San Francisco's Longest-Running Exercise in Self-Awareness
Mark your calendars, folks — April 1st brings the 48th Annual St. Stupid's Day Parade back to the streets of San Francisco, and honestly? In a city that routinely spends millions on programs that don't work, elects officials who can't balance a budget, and calls a $5 toast "affordable," this might be the most intellectually honest event on the municipal calendar.
The parade — which has marched through the Financial District since 1979 — is a gloriously unserious celebration of absurdity. Costumes are ridiculous. Signs make no sense. The whole point is to embrace foolishness for a day.
Here's the thing: we kind of love it.
Not because we think the city needs more chaos — trust us, we don't — but because St. Stupid's Day is one of the few San Francisco traditions that costs taxpayers virtually nothing, requires no six-figure "program coordinator," involves zero consulting fees, and still manages to bring people together. No $200,000 feasibility study. No DEI compliance officer for the sock puppets. Just people showing up and being weird for free.

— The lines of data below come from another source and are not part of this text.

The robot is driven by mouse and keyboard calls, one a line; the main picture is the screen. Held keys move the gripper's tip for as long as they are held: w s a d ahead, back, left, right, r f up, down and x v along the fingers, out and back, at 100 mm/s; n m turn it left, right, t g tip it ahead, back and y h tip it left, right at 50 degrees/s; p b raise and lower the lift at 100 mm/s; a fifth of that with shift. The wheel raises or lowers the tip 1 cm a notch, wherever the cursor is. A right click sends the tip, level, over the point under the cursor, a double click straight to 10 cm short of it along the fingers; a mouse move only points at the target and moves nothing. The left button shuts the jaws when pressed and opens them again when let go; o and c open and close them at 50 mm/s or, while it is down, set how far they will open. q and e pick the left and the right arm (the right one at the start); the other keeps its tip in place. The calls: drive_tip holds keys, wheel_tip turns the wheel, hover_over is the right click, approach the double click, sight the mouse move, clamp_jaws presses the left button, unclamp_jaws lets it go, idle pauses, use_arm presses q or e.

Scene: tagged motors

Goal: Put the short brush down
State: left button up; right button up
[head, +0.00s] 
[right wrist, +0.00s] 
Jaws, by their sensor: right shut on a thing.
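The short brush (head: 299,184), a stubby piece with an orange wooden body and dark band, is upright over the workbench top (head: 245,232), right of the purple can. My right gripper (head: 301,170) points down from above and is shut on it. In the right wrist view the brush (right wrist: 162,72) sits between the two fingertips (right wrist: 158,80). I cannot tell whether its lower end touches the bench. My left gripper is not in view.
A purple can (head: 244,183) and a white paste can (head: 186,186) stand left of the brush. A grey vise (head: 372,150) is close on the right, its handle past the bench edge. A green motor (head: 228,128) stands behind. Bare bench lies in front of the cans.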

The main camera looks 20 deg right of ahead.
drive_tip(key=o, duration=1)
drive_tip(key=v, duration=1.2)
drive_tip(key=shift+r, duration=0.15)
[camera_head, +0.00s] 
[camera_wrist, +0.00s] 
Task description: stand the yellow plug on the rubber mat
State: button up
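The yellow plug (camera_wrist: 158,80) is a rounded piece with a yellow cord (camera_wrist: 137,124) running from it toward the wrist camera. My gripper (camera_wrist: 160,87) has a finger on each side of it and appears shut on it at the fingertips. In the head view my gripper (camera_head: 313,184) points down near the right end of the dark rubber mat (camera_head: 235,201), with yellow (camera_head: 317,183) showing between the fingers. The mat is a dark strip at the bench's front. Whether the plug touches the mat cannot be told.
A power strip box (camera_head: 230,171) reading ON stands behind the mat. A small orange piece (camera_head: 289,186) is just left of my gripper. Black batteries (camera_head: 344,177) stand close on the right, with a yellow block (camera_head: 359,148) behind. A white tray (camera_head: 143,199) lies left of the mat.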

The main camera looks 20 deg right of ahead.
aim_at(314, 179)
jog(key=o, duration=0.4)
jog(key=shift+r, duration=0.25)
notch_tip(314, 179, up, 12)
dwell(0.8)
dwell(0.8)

In a city where the Board of Supervisors can spend months debating a non-binding resolution about something happening 6,000 miles away, a parade that openly celebrates stupidity feels almost refreshingly on-brand.
St. Stupid's Day also reminds us of something San Francisco used to be really good at: not taking itself so seriously. This city was built by misfits, iconoclasts, and people who thought differently. Somewhere along the way, we traded that freewheeling energy for self-righteous bureaucracy.
So march if you want. Wear the silly hat. Throw the pennies at the banks. For one day, the absurdity is intentional — and that alone makes it better than most of what happens at City Hall the other 364 days a year.
Happy St. Stupid's Day, San Francisco. You've earned it.